As a working mom, I get so burnt out of working all day and then feeling like I need to cook a good meal and have the house in order. While I cannot imagine the amount of energy required to be a stay at home mom and always be on duty, I feel like some days I have two jobs. Let’s just be honest, while my husband absolutely helps out around the house, he doesn’t notice the dog hair on the floor or the dishes in the sink…and if he does, it just doesn’t bother him.
The point is I have been dwelling on those little things and feeling like I have too much on my plate. It hit me in the face this weekend how wrong my mindframe has been. My husband went out of town to an ultimate frisbee tournament and was not able to pack until the very last minute. Several of the jerseys he needed had to be washed at about 11 pm the night before and he had to be up before 6 am. “Not my problem” was kind of my attitude. He didn’t expect me to do it, but I did not go out of my way to help. He was getting a weekend alone and could have planned earlier…right??
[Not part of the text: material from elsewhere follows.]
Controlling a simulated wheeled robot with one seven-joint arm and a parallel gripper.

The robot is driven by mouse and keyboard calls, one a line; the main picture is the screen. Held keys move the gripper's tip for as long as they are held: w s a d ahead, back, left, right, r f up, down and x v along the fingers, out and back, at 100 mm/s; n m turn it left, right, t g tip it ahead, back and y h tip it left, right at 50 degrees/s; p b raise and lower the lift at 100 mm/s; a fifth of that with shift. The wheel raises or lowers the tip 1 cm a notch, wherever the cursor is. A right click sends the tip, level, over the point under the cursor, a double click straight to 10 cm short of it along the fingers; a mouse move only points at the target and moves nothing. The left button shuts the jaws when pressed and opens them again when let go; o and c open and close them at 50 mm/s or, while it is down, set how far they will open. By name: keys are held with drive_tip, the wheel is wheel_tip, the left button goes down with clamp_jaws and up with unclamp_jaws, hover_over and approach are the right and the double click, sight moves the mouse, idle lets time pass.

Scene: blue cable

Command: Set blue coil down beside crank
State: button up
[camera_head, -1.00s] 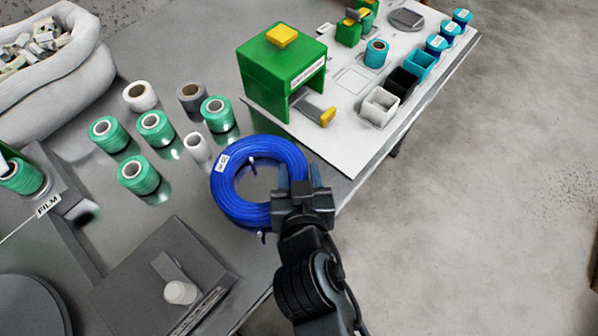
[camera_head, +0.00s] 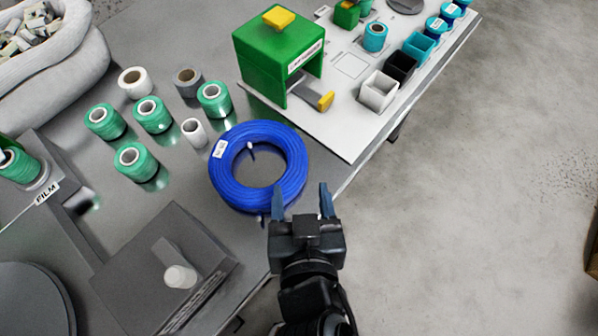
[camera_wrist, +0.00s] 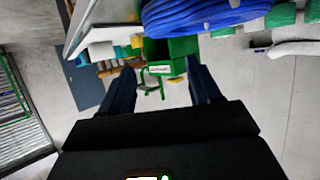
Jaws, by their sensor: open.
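The blue coil (camera_head: 228,181) lies flat on the grey metal table, with a white label on its left side and small ties on it. The crank (camera_head: 178,278) shows as a grey arm with a pale knob on a dark grey box, below and left of the coil. My gripper (camera_head: 299,203) is open and empty, just off the coil's lower right side near the table's edge. In the wrist view the coil (camera_wrist: 200,14) is at the top, beyond the open fingers (camera_wrist: 160,88).
Several green, white and grey spools (camera_head: 152,114) stand left of the coil. A green press (camera_head: 270,60) stands on a white board (camera_head: 330,135) behind it, with small bins (camera_head: 378,92) to the right. Open floor (camera_head: 480,220) lies right of the table.

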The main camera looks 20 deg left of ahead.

I took that time Saturday night to get ahead on laundry after the kids were in bed. (Don’t even ask me how many loads I had once I realized how long ago I realized I had worn some of those outfits). That’s when I realized what a blessing I could have been. Yes, I have a lot on my plate…yes, I am tired…but I could have planned ahead and had things washed…or offered to pack the ice chest with water and gatorade…or asked him what he needed. My husband is very independent and certainly does not need (or want) his wife to pack his suitcase, but I realized that I had missed an opportunity to put his needs before mine. Even if I left piles of laundry undone, I could have made sure all of his athletic shirts were ready…something.
Maybe you can’t identify with my example or think it silly, but hopefully you can agree how important it is to find ways to show your husband that he is loved, cherished, and blessed. This has really been on my heart and I felt led to share it. Our husbands works so hard, too, and who doesn’t love to be admired and respected?
Feel free to list any ways you think of to bless husbands!